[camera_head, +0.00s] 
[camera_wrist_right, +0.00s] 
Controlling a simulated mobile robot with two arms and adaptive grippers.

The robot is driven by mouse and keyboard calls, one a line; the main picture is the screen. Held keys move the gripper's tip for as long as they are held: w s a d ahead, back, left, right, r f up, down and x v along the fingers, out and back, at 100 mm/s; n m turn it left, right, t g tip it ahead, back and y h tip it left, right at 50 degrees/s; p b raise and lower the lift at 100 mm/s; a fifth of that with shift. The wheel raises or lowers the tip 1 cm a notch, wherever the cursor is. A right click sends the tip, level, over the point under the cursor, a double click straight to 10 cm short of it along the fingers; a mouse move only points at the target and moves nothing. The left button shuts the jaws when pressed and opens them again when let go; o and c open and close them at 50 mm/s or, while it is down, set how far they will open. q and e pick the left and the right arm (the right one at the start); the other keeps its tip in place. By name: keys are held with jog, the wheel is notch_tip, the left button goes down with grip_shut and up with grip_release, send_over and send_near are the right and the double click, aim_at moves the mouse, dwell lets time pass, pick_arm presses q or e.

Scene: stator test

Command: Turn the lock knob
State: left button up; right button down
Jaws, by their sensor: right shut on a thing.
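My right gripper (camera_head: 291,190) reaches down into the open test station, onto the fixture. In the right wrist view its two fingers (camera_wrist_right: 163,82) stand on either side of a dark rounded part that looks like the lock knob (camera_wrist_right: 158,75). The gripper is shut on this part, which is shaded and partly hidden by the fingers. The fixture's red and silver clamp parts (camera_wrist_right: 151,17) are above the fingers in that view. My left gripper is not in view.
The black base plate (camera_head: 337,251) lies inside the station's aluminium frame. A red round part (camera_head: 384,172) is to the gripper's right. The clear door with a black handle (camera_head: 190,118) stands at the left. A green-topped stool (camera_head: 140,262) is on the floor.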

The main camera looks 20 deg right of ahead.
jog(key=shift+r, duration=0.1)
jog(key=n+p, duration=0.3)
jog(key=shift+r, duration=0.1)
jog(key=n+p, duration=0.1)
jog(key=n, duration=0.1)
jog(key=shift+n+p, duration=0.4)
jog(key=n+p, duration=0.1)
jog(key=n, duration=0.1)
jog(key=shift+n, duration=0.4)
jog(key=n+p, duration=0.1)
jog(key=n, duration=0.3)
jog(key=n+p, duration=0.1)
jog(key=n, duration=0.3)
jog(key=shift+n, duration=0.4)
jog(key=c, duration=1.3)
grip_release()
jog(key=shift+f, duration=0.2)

-*-*-

▶ [Short problem]:
Starting at the line that contains "Command: Turn the lock knob", output each remaining line of the listing, the last line included, exactly as it appears.

▶ [Result of the task]:
Command: Turn the lock knob
State: left button up; right button down
Jaws, by their sensor: right shut on a thing.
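My right gripper (camera_head: 291,190) reaches down into the open test station, onto the fixture. In the right wrist view its two fingers (camera_wrist_right: 163,82) stand on either side of a dark rounded part that looks like the lock knob (camera_wrist_right: 158,75). The gripper is shut on this part, which is shaded and partly hidden by the fingers. The fixture's red and silver clamp parts (camera_wrist_right: 151,17) are above the fingers in that view. My left gripper is not in view.
The black base plate (camera_head: 337,251) lies inside the station's aluminium frame. A red round part (camera_head: 384,172) is to the gripper's right. The clear door with a black handle (camera_head: 190,118) stands at the left. A green-topped stool (camera_head: 140,262) is on the floor.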

The main camera looks 20 deg right of ahead.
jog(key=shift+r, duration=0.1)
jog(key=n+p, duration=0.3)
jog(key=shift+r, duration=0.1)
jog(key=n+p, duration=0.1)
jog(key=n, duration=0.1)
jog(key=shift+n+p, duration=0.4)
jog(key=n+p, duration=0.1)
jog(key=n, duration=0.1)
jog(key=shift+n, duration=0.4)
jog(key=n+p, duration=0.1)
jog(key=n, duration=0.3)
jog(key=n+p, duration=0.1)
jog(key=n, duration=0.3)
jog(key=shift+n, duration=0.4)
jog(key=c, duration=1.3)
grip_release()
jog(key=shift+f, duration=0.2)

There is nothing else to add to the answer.